Politics Of Cook Islands

Do you know the Cook Islands is a government, a state and currency country? The image of Cook Islands banknotes is not Play Money money or commemorative money but is a currency printed and circulated by a legitimate government, something due to Cook’s special situation that many people mistake or little known. After all, let’s understand the Cook Islands.

Politics and foreign relations

The Cook Islands is a representative democracy with a parliamentary system in an associated state relationship with New Zealand. Executive power is exercised by the government, with the Chief Minister as head of government. Legislative power is vested in both the government and the Parliament of the Cook Islands. There is a pluriform multi-party system. The Judiciary is independent of the executive and the legislature. The head of state is the Queen of New Zealand, who is represented in the Cook Islands by the Queen’s Representative.
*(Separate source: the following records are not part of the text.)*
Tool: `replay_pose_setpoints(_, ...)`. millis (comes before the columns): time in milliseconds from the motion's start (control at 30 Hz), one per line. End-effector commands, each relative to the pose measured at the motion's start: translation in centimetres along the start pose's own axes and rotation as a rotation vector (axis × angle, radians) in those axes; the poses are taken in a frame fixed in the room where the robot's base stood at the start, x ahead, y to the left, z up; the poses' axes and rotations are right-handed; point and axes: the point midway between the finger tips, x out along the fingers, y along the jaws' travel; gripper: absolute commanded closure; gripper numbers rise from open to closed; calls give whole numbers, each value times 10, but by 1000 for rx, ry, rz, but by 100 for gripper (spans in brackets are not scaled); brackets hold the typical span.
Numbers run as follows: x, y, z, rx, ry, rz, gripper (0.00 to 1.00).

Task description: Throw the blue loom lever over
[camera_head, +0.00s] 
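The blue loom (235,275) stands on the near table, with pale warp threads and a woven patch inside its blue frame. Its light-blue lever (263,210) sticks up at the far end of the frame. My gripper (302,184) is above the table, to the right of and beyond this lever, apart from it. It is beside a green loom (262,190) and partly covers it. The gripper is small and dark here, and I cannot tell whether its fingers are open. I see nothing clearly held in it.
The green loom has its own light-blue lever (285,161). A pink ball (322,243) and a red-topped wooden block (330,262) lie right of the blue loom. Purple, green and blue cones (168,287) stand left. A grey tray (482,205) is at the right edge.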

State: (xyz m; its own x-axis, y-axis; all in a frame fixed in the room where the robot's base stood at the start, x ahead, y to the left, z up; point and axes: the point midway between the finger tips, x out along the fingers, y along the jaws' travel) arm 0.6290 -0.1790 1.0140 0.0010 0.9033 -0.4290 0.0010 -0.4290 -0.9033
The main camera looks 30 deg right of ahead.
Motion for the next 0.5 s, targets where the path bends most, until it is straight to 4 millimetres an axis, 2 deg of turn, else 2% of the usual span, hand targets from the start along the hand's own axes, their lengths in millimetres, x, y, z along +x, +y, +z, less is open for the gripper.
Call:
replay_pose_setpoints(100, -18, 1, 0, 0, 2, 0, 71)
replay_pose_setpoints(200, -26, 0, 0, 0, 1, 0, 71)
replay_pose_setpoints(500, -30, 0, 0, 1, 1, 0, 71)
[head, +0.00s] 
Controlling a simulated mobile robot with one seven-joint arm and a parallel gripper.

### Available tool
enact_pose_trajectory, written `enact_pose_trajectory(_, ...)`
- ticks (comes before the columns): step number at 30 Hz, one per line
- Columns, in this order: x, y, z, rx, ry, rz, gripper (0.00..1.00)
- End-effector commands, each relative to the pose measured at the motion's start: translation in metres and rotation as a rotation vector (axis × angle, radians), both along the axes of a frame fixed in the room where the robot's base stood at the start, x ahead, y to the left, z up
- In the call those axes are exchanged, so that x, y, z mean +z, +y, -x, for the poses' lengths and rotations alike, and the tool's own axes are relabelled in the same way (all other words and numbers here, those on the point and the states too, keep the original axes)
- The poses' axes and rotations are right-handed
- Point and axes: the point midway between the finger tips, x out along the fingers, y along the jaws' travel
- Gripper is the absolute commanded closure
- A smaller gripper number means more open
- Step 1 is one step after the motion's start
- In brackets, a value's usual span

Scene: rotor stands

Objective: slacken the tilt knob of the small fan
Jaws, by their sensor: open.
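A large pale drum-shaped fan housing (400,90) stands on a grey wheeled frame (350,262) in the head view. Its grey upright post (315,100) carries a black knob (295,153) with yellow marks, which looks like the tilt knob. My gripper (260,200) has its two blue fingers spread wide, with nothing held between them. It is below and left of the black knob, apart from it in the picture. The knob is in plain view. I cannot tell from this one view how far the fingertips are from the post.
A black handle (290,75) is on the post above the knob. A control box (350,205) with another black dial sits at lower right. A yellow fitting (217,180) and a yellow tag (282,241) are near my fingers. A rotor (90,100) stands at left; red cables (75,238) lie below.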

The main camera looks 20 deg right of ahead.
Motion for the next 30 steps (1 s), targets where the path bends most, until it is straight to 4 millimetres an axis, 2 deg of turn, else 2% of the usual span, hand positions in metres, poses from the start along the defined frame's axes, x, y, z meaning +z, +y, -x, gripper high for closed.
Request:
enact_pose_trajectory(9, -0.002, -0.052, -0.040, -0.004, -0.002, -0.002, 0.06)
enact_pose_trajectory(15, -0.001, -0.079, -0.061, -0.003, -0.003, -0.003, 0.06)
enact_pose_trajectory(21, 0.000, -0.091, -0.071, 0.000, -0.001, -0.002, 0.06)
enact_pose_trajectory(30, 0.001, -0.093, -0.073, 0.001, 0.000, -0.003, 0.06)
The islands are self-governing in “free association” with New Zealand. New Zealand retains primary responsibility for external affairs, with consultation with the Cook Islands government. Cook Islands nationals are citizens of New Zealand and can receive New Zealand government services, but the reverse is not true; New Zealand citizens are not Cook Islands nationals. Despite this, as of 2014, the Cook Islands had diplomatic relations in its own name with 43 other countries.

The Cook Islands is not a United Nations member state, but, along with Niue, has had their “full treaty-making capacity” recognized by United Nations Secretariat, and is a full member of the WHO and UNESCO UN specialized agencies, is an associate member of the Economic and Social Commission for Asia and the Pacific (UNESCAP) and a Member of the Assembly of States of the International Criminal Court. On 11 June 1980, the United States signed a treaty with the Cook Islands specifying the maritime border between the Cook Islands and American Samoa and also relinquishing any American claims to Penrhyn, Pukapuka, Manihiki, and Rakahanga.

In 1990 the Cook Islands and France signed a treaty that delimited the boundary between the Cook Islands and French Polynesia. In late August 2012, United States Secretary of State Hillary Clinton visited the islands.